Expenditure Per Student by School SES Profile

# specify order of school SES profile (factor) on the box plot
data.frame_meap$school_SES_profile <- factor(data.frame_meap$school_SES_profile, levels=c("low_SES", "average_SES", "high_SES"))

# create box plot  
boxplot(expend_per_student~school_SES_profile, data=data.frame_meap, main="Expenditure Per Student",
        xlab = "School SES Profile", ylab="Expenditure Per Student")

Scatter Plot

Expenditure Per Student MEAP Score, School SES Profile

library(ggplot2)

ggplot(data=data.frame_meap, aes(x=expend_per_student, y=meap_score,
                        colour=school_SES_profile)) + 
  geom_point(size=3, alpha=0.7) +
  labs(y="Meap Score", x="Expenditure Per Student", color="School SES Profile")

Conclusion

meap_score and lunch_program_rate

  • There appears to be an inverse relationship between meap_score and lunch_program_rate.
  • As the lunch_program_rate increases, meap_score tends to decrease.
  • This relationship suggests that higher SES schools tend to do better academically.

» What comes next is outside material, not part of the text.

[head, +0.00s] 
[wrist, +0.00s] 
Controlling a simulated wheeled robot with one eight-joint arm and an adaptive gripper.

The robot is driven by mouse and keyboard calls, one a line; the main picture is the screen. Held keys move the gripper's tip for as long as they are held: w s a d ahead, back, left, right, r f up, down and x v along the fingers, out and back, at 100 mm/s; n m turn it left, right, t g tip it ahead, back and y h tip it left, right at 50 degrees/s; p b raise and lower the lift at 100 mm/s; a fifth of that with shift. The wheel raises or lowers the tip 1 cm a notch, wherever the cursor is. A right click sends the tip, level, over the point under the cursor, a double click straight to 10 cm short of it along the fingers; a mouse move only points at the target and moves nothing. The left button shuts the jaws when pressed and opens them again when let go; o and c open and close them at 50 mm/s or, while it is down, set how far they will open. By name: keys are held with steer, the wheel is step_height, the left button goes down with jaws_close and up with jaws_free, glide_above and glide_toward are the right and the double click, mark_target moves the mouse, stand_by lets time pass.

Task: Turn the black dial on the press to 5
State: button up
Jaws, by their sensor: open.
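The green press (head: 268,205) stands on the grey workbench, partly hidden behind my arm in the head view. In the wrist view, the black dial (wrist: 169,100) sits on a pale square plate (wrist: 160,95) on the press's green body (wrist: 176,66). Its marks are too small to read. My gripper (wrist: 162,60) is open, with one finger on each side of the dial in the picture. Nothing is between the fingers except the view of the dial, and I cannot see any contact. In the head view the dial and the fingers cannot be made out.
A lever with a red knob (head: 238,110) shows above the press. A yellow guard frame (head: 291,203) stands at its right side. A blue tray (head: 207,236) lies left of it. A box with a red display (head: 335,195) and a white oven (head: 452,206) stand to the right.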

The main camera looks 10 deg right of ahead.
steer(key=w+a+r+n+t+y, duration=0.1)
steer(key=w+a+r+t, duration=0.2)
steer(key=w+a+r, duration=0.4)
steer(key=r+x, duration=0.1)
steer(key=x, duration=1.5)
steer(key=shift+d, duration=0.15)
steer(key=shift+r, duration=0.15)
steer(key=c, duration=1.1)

meap_score and expenditure_per_student

  • There appears to be a direct relationship between meap_score and expenditure_per_student.
  • As the expenditure_per_student increases, meap_score tends to increase as well.
  • This relationship suggets that schools that spend more per student tend to do better academically.

school_SES_profile and expenditure_per_student

  • The mean expenditure per student for the high SES schools is higher compared to both low and average SES schools.